Apple's decision to allow ratings for its own apps is producing... mixed results. As developer Kosta Eleftheriou and The Verge have noticed, the official Podcasts app has flipped from an abysmal 1.8-star rating to over 4.8 in the space of just a few weeks thanks to a surge of reviews. As you might have guessed, though, this wasn't the results of a (non-existent) feature update during that period. Rather, the blame appears to rest on app prompts and more than a little confusion.
The iPhone maker told The Verge that iOS 15.1 started prompting users for ratings and reviews "just like most third-party apps." However, many people thought they were rating the show they were listening to, not the app — and that led to a flood of scores and reviews for podcasts.
This issue hasn't affected many other first-party apps, such as Apple Maps (2.8 stars as of this writing). Even iTunes Store ratings, while high (4.8 stars), include reviews that largely focus on the app rather than the content.

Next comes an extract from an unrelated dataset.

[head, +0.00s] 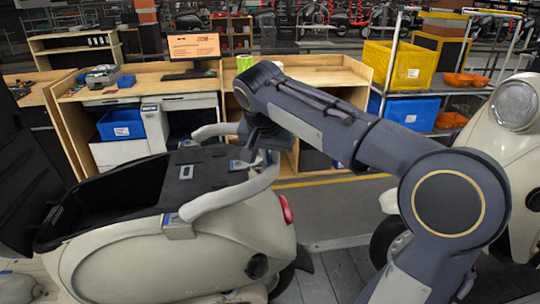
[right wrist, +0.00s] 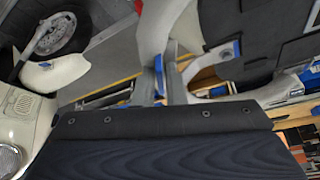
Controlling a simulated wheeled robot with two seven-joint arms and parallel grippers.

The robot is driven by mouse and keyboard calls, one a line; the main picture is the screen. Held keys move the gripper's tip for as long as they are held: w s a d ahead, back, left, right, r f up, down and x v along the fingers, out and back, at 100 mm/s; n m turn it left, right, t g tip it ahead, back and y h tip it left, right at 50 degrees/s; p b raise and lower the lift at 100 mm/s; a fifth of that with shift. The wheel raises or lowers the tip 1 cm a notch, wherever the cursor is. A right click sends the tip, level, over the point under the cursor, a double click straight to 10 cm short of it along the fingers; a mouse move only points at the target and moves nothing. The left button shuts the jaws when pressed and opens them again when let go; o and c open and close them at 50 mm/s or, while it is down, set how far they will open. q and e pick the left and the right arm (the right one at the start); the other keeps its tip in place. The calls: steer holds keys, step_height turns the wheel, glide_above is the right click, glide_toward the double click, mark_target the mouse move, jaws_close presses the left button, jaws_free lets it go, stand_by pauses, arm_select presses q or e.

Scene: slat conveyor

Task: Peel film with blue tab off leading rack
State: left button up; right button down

The prompts do bring functional consistency to Apple's apps — it's easy to trash them if you like. At the same time, though, the mixups are inflating Podcasts' value and rendering the scores useless for many people deciding on podcast clients. The shift also underscores the problem with trusting ratings and reviews regardless of platform. It's still relatively easy for misguided users, activists and fraudsters to skew that feedback.